Outstanding Slog commenter TVDinner just sent this excellent letter:
Thank you for bravely posting about bike infrastructure on Slog. There's another angle to the infrastructure matter that I just wanted to toss on your radar, and that's the gender gap among cyclists.
In the United States, about 23% of all cyclists are women (which is based on Census data about commutes). In fact, the number of women who commute by bicycle has decreased from from 33% of all bike trips in 2001 to 24% in 2009 (this is from the American Community Survey, which is conducted by the Census Bureau). For comparison, 55% of all bicycle trips in the Netherlands is by women, and 49% in Germany.
The above data about the US is especially striking if you consider that bike trips are up significantly during the same period of time (2001 to 2009), which indicates that many more men are taking to the streets by bike but women are not.
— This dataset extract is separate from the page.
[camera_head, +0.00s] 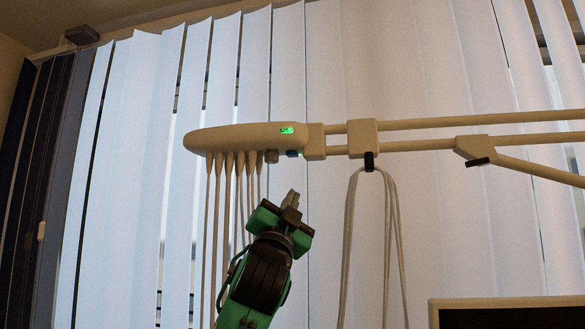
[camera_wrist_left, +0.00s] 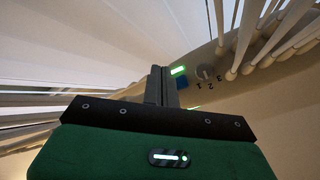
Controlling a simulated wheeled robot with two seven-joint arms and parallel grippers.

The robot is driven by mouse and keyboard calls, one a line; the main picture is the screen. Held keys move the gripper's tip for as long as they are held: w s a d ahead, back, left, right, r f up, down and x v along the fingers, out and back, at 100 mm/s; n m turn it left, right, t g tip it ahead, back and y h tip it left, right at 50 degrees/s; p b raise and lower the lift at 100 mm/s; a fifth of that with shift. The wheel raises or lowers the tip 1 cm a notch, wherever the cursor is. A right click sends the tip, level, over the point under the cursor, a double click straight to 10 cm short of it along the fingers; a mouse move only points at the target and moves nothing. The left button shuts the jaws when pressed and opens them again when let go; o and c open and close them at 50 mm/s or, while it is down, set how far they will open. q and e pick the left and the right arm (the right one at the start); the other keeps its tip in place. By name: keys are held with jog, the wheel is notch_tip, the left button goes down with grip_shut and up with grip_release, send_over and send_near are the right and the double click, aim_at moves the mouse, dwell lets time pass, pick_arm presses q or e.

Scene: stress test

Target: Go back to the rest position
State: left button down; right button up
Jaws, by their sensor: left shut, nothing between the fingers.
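My left gripper (camera_head: 291,199) is raised in the lower middle of the head view, its green and black arm coming up from below. Its fingers are shut together with nothing between them. It is below a pale overhead unit (camera_head: 230,139) with a small green display and hanging leads. In the left wrist view the shut fingers (camera_wrist_left: 160,84) point up the picture. I cannot tell the exact gap to the unit. My right gripper is not in view.
Several cables (camera_head: 236,200) hang from the unit close to the left of my gripper. A pale boom (camera_head: 450,123) runs right, with a looped cable (camera_head: 391,230) hanging from it. White vertical blinds (camera_head: 460,230) stand behind. A dark screen (camera_head: 510,317) shows at lower right.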

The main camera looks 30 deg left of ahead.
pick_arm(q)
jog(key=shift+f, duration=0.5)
There's something different about the United States. And it's infrastructure. Studies across all sorts of disciplines show that women are more risk-averse, and indeed, concerns about riding in traffic are overwhelmingly the reason women cite for not riding their bikes. Women also have different travel patterns: they perform the vast majority (77%) of all "serve passenger" trips (hauling people, usually children, around), engage in more "trip chaining," and run more errands, like grocery shopping. They also drive fewer miles to their commutes (this is all based on the 2009 National Household Transportation Survey).
And where have we invested in segregated bicycle lanes? Along recreational corridors, that don't lead to schools, daycare centers, grocery stores, or major employment centers. In other words, the safest bicycle facilities have been installed where few women really want or need to go.
If we're going to increase bicycling—which everyone agrees at least theoretically is in the community's best interests—then we need to invest in safer infrastructure to serve the population that isn't young, male, and super fit. If women are bicycling in equivalent numbers to men, then the revolution will be here.
I'm a graduate student in urban planning at Eastern Washington University, and I'm writing my thesis on this very topic. I have a shitfuckton of data and academic papers at my fingertips, if you want more info.
Here's a picture of my decidely unfit self, my incredibly cute and awesome daughter, and the kid-hauling machine we use to get all around Spokane. I even have studded tires. I'd sure like some better infrastructure, and every time I tuck my daughter into that trailer I wonder if I'm making the right decision. How will I live with myself if something happens to us?
I wish I didn't have to ask that question.